GIVEN PROBLEM: Search the material for the string "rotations", then report how many lines hold it, with no other text.

DATA SHOWN:
* * * * * * *
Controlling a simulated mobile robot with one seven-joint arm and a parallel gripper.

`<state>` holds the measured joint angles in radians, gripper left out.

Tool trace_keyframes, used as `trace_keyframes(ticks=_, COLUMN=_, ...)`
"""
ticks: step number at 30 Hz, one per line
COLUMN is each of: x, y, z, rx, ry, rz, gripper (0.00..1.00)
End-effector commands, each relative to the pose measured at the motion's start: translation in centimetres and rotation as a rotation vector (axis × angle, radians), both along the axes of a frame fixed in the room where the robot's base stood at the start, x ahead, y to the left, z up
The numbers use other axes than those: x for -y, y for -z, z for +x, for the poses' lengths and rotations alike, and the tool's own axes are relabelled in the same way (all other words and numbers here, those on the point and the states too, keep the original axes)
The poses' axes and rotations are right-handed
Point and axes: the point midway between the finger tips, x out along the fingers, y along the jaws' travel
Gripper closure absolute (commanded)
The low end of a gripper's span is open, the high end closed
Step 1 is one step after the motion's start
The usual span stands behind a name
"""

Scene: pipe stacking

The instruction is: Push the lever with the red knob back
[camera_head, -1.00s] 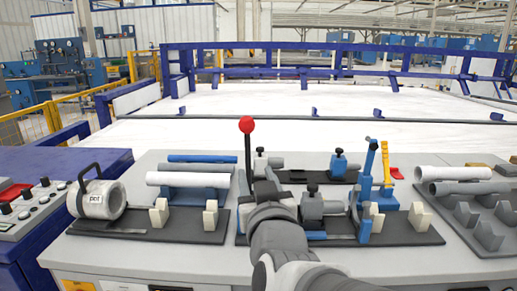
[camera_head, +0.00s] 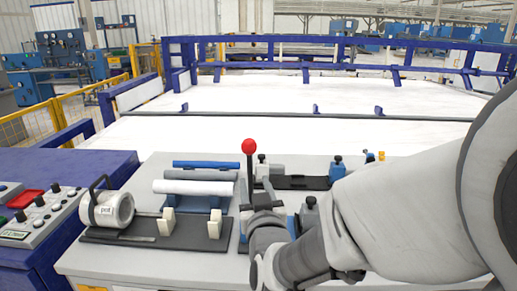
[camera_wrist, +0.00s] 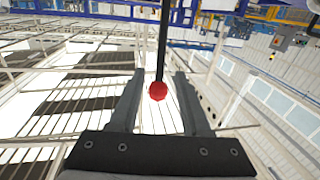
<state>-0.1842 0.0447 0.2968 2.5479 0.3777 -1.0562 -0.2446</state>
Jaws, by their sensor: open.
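The lever's red knob (camera_head: 248,146) tops a thin dark rod that stands about upright in the head view. My gripper (camera_head: 262,197) is low in front of the rod, below the knob in the picture. Part of the gripper is hidden by my own wrist. In the wrist view the red knob (camera_wrist: 157,91) shows between the two open fingers of my gripper (camera_wrist: 160,74), with a gap on each side. The black lever rod (camera_wrist: 163,40) runs from the knob to the top edge of that view. Nothing is held. I cannot tell whether the gripper touches the lever.
A white pipe (camera_head: 194,187) and a blue pipe (camera_head: 206,164) lie left of the lever. A short pipe with a black handle (camera_head: 107,209) stands farther left. A control panel (camera_head: 40,212) is at the far left. My arm hides the table's right side.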

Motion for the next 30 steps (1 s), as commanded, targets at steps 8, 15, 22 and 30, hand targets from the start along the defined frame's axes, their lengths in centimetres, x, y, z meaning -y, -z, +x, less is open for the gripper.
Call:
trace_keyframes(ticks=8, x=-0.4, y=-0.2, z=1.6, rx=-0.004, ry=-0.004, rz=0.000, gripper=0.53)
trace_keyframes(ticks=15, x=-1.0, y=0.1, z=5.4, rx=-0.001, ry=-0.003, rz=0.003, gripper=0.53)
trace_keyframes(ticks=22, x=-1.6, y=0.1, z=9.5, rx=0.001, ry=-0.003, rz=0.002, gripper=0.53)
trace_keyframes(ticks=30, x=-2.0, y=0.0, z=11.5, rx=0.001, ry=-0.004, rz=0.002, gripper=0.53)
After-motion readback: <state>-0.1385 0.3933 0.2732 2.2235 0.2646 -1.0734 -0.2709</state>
* * * * * * *
FINAL ANSWER: 2